通常の対人関係であれば、何らかの利害関係の網の目のなかに組み込まれます。たとえば、職場での関係がそれです。上司とか、部下とか、同僚とか、そのような役割を離れては社会関係が成り立たないのです。おそらく上司に対しては、表立って相性がどうとか、肌が合わないと口にすることは咎められるはずです。
カウンセラーとクライエントのあいだには、このような意味での利害関係はありません。そのため、相手との相性が前面に浮かび上がってくることになります。かりに複数の相談機関を利用した経験があるとすれば、何だか話しにくいカウンセラー、一緒にいると落ち着くカウンセラーなど、クライエントにしてみればさまざまな印象を与えられるはずです。
カウンセリングにおける理想的な相性について述べるのは、とても難しいことであると思います。一般論とは言えない、私個人の意見はこうです。私は、理想的な相性とは、親密で無遠慮なスタイルを実現するような間柄になることができる、そうした人間同士の組み合わせであると思います。キーワードは、「親密」と「無遠慮」です。少し説明が必要かもしれません。
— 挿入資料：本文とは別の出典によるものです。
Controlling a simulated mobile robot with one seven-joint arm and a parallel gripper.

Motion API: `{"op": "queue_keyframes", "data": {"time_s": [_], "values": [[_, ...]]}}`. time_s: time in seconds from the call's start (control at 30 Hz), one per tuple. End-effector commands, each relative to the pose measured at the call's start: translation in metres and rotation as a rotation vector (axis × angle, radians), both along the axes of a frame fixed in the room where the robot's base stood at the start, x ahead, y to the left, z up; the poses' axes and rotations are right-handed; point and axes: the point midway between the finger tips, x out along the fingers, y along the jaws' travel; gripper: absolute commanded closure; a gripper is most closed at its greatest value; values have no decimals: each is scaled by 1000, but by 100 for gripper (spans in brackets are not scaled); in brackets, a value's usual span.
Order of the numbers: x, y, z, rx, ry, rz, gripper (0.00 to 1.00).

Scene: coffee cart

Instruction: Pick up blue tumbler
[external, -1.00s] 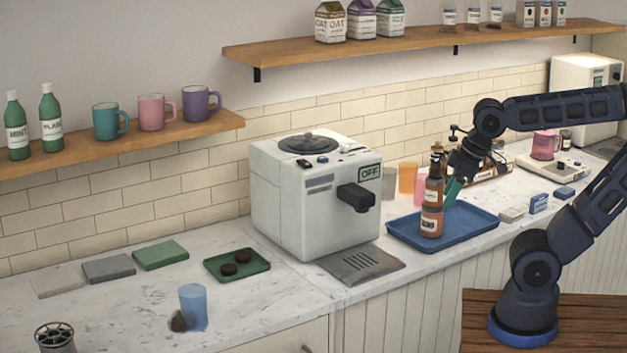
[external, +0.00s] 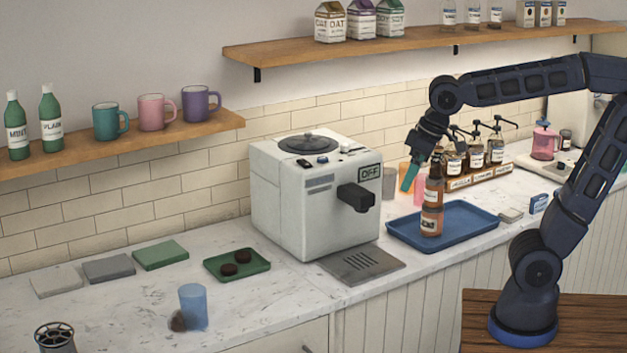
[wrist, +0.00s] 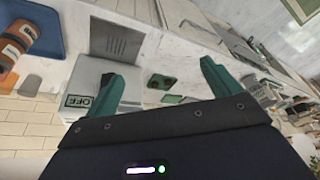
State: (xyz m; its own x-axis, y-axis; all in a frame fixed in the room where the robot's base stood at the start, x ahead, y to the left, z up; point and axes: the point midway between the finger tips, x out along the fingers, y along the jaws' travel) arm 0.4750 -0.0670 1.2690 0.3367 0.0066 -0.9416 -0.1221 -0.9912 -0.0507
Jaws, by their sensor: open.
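The blue tumbler (external: 193,307) is a translucent blue cup standing upright on the marble counter at the lower left of the external view. A small dark brown item (external: 177,321) sits right beside it. I cannot make out the tumbler in the wrist view.
The white coffee machine (external: 300,205) stands between my gripper and the tumbler. The blue tray (external: 475,226) holds a brown bottle (external: 432,215). A green tray (external: 237,264) lies behind the tumbler. Shelves with mugs and cartons run along the wall. The counter around the tumbler is mostly clear.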

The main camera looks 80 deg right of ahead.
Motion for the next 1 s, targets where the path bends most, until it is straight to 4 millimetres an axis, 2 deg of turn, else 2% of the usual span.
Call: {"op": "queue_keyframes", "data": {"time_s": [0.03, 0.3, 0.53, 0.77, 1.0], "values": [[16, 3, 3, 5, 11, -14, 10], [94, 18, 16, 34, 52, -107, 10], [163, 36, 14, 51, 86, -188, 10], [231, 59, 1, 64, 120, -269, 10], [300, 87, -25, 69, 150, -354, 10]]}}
まず「親密」についてです。相手の痛みに共感を示す温かい雰囲気、互いに信頼し合うことのできる空気、親密であると言うことは、二人のあいだにまさにそのような何かが流れていることです。これが基本です。しかし、それだけではありません。そこには「無遠慮」であることを許容するような雰囲気も必要です。たとえば親友同士の関係を思い浮かべてください。二人はとても仲良しですが、慣れ合いの関係とは言えません。ときには、相手のことを思えばこそ、その人にとって痛いところにも触れてくるでしょう。この「無遠慮」は「親密」なくしては成り立たず、だからこそ、そのような二人は親友と呼べるのではないでしょうか。
このような間柄になれるのも、なれないのも、相性が重要な前提になるような気がします。相性は肌で感じ取られるものです。たとえば、何だか相手の雰囲気に嫌な感じがして、どうも苦手と言うのがそれです。なんとなくのレベルで行われる、感覚的・感情的な判断なのです。いずれにせよ、相性は一方的なものではありません。互いにとってのものなのです。
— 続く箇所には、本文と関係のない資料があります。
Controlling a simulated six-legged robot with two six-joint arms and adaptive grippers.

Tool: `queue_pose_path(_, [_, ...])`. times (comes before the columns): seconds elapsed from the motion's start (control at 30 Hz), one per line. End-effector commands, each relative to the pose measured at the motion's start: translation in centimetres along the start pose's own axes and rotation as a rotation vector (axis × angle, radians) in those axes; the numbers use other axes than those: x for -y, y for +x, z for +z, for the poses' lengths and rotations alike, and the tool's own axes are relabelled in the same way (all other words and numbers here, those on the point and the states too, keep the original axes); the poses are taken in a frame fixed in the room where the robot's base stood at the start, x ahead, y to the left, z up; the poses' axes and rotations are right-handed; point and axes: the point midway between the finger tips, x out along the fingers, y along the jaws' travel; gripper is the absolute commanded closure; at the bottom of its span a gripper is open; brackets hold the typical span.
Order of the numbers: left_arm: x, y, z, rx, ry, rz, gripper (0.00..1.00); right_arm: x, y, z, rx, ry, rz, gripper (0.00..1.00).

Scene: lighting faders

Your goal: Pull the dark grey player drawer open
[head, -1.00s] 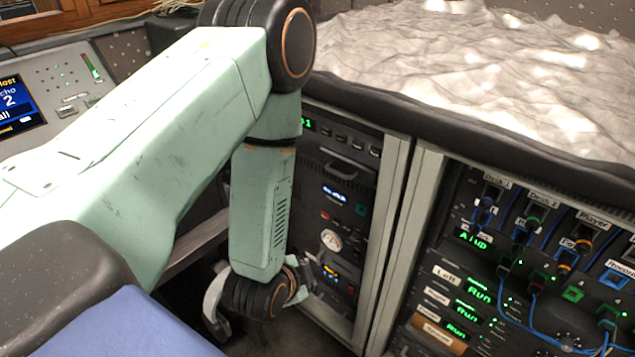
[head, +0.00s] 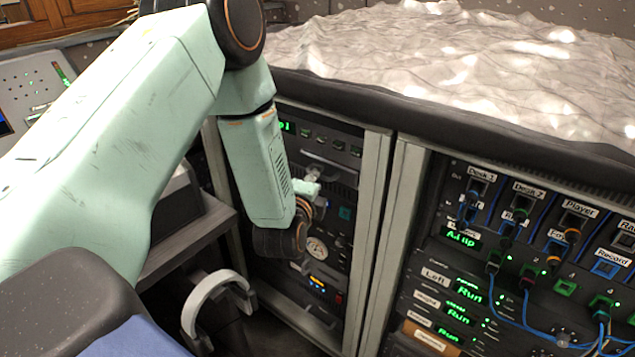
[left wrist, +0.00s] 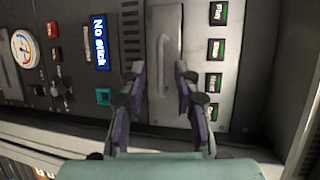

よい相性の条件としてよく言われるのは、互いに似すぎてはいないこと、反対に互いに異質であり過ぎないことです。似すぎると、互いに相手のなかに自分の嫌な側面(似姿)ばかり見えて不快になりやすいですし、自分からかけ離れすぎると、相手のことをまったく共感的に理解できないと言うことが起こってくるのです。そこそこに似ており、そこそこに違う、どうやらそれがよき相性を生む条件のようです(もちろん、これに合致しない人たちもたくさんいるはずです)。
カウンセラーとの相性を超えた、人間同士の相性の話になりました。相性を判断するひとつの目安にできるのは、相手の声を聞くことです。人間の話し方のテンポやトーンは、人それぞれです。何だかキンキンして耳につく声、ザラザラした声、暖かい声、ついていけないほどの早い話し方、イライラするほど遅い話し方などです。「のっぽろカウンセリング研究室」の利用をお考えの方は、留守番電話に私の声が入っているので、ぜひ聞いてください。その声があなたにとって不快なものでなければ、相性が最悪と言うことにはならないはずです。
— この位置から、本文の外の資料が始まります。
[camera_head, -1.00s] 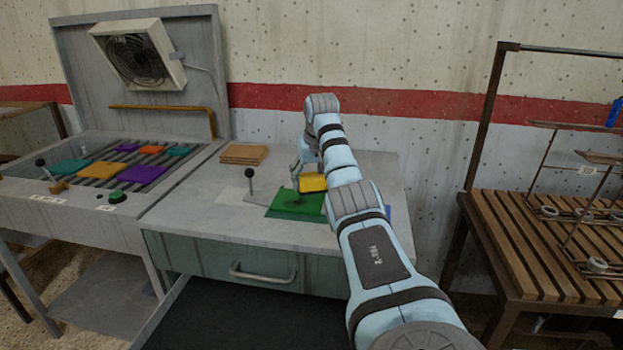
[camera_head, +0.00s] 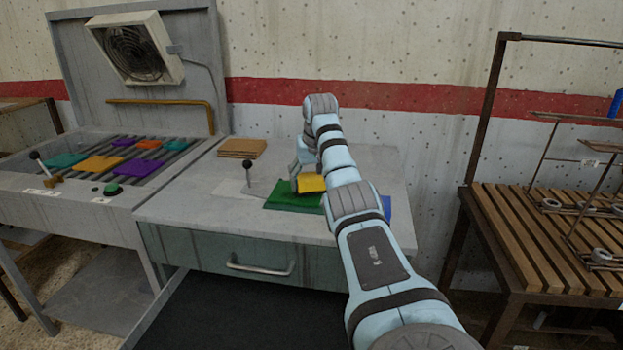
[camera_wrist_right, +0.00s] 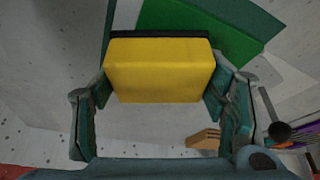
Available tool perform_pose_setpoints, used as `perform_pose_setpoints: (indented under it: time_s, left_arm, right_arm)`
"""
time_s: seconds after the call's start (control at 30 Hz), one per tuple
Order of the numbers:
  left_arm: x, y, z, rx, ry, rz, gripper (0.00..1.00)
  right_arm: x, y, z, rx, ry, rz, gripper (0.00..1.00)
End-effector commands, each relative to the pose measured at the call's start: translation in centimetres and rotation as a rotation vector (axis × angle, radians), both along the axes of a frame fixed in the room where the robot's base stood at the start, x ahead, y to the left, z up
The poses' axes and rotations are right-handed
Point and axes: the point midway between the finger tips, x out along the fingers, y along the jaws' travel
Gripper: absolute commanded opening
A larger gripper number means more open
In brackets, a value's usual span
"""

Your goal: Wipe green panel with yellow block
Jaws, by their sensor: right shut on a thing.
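The yellow block (camera_head: 311,182) is between the fingers of my right gripper (camera_head: 303,176), which is shut on it. In the right wrist view the yellow block (camera_wrist_right: 160,68) has a dark strip along its far edge, and the right gripper's fingers (camera_wrist_right: 160,95) press on its two sides. The green panel (camera_head: 292,200) lies on the grey worktop, partly hidden by my right arm and the block. It also shows in the right wrist view (camera_wrist_right: 232,25), past the block. Whether the block touches the panel I cannot tell. My left gripper is not in view.
A small upright lever (camera_head: 248,174) stands left of the panel. Stacked brown boards (camera_head: 242,148) lie at the worktop's back. A blue piece (camera_head: 386,207) shows right of my arm. A roller table (camera_head: 60,185) with coloured panels is at left, a slatted wooden rack (camera_head: 540,240) at right.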

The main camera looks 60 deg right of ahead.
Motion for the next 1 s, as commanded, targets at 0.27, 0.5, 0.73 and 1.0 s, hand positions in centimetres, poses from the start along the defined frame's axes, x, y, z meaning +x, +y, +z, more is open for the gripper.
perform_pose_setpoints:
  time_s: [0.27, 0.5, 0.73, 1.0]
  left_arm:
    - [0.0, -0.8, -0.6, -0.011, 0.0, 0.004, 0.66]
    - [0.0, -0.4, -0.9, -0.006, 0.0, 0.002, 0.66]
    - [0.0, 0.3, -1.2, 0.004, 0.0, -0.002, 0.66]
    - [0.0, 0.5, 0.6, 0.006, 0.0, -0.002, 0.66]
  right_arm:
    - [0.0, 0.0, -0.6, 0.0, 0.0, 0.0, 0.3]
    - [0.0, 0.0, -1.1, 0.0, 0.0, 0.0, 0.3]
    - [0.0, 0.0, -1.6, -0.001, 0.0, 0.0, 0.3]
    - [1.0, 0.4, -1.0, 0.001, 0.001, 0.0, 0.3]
もしもこのような方がいれば、その人は今一度考えてみてください。カウンセラーとの相性がどうも悪いと言いながら、何十軒も相談機関を変えたことのある方です。いわゆるドクター・ショッピングの問題です。それは本当に相性の問題なのであろうかと、立ち止まって考えることも必要かもしれません。
最後にひとつ。カウンセラーとクライエントのあいだには一般的な社会関係のような利害関係が無いと書きましたが、まったく無いことにはなりません。世界的な心理臨床家のアーヴィン・ヤーロムがどこかで言っていました。つまり、料金の支払いと受け取りが二人のあいだにあって、それが(本当の意味で)互いに親密になることを妨げるのだと。どんなに親密になったとしても、カウンセラーとクライエントは親友になることができないのです。ここに限界があると、正直に申し上げます。以上、札幌・江別の「のっぽろカウンセリング研究室」でした。